The upshot of the spin from NAMA is that this is still a prime development asset, and while much of the portfolios going the to bad bank are of the hugely inflated variety, the Battersea Power Station site is considered the “jewel in the crown” of what the Irish taxpayer has been forced to acquire.
(Small note here. The reference to the power station as the jewel in the crown of NAMA’s property portfolio seems to come from the title of the Ireland After NAMA post, written by Delphine Ancien and Cian O’ Callaghan. However, while googling I found that it was also used today by Mark Hennessy in his report on the manifesto. presentation.)
Delphine Ancien and Cian O’ Callaghan on IAN, however, mention some of the problems that the site had had since it was bought in 2006:
“Since late last year REO have been looking for a partner to invest with them in the site. While the London market will recover quicker then most, it is likely that investor confidence is still likely to be waning.”
One considers that this point couched in academic caution is hugely optimist. They also cite a commentator in the Londonist who makes an observation that when a monolithic property can no longer serve any useful purpose it can always seek gainful employment as a symbol.
For the Londonist commentator it’s a symbol of the flaws and fallacies of [the ‘UK’s] developmental strategies:
“Over 25 years since it breathed its last fumes into the London fog, Battersea Power Station remains a blot in the copybook of countless developers and architects, and as yet another scheme is run through and rejected, the building’s gradual decomposition will continue. Perhaps it should be this way, a symbol of the flaws and fallacies of our developmental strategies.”
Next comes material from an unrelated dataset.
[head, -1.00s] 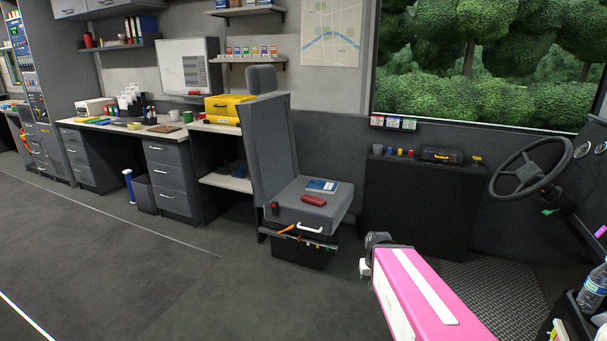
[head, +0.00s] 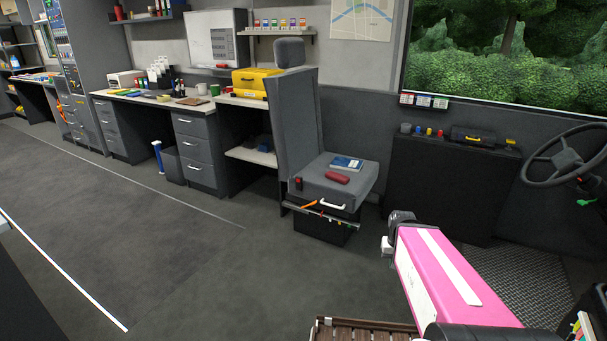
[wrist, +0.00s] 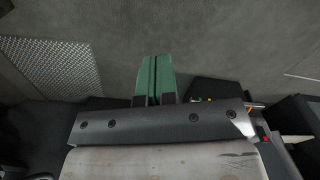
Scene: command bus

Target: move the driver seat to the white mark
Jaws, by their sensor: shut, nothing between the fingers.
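The driver seat (head: 327,184) is grey with a tall back and headrest, standing on a dark base beside the desk. It has a white bar handle (head: 332,205) at its front edge. A red object (head: 336,178) and a blue book (head: 347,164) lie on its cushion. My gripper (wrist: 155,75) has green fingers pressed together, empty, above bare floor in the wrist view. A dark box-like part with small coloured items (wrist: 215,92) shows just right of the fingers there. In the head view the fingers are hidden behind my pink arm. I cannot tell which marking is the white mark.
A dark console (head: 445,185) and steering wheel (head: 566,155) stand right of the seat, near a metal tread plate (head: 515,275). A brown slatted thing (head: 365,330) is at the bottom edge. Open floor lies left, with a white line (head: 65,270).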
For Ancien and O’Callaghan its an emblem of urban degeneration.
“At the moment, despite its prime location in Central London, Battersea looks much more like an emblem of urban degeneration rather than regeneration.
For John Lanchester it’s a symbol of ‘broken Britain.’
So the disaster of Battersea power station is a story about some of the many ways in which Britain doesn’t work, a failure of both public and private sectors, a failure of both money and government. It’s a much better symbol of ‘broken Britain’ than anything from the tabloid horror headlines.
But what is it for Ireland taxpayer? Referring to it as a “Jewel in the Crown” of the NAMA payload with the colonial overtones piles on the irony given the economic and political structure of Ireland as a post-colonial society that historically has been unwilling and resistant to severing its economic dependence on Britain. Leaving aside any debate about whether Ireland had the ability to be more or less economically independent historically it is the nature of that dependency that is rarely, if ever, analysed and the constant repetition now, of Ireland being a ’small open economy’ goes to the heart of that.
A February 2010 paper, Breaking the Sterling Link co-written by Patrick Honohan, now governator of the Central Bank, details these connections while discussing the background to Ireland’s decision in 1978 to finally break with Sterling.
For over half a century after Independence, Ireland maintained a one-to-one currency peg with sterling. At first, this was not an unusual position for an ex-colony. But, one-by-one, each of the former countries of the sterling area abandoned such a link, typically very soon after independence. Some countries were motivated either by economic nationalism or a desire to exploit the apparent pro-growth potential of an autonomous currency. The break in other countries was driven by unsustainable expansionary money-financed fiscal policy. By the end of 1978 Ireland was the only former sterling area country to have maintained an unchanged parity since independence.
Emphasis mine.
I’ll refer you back to Conor’s Lights of the City post to help you figure out why they were the last former sterling area country to be pegged to Sterling.
It’s a relationship that Honohan himself doesn’t seem to appreciate although he all but spells out the connection.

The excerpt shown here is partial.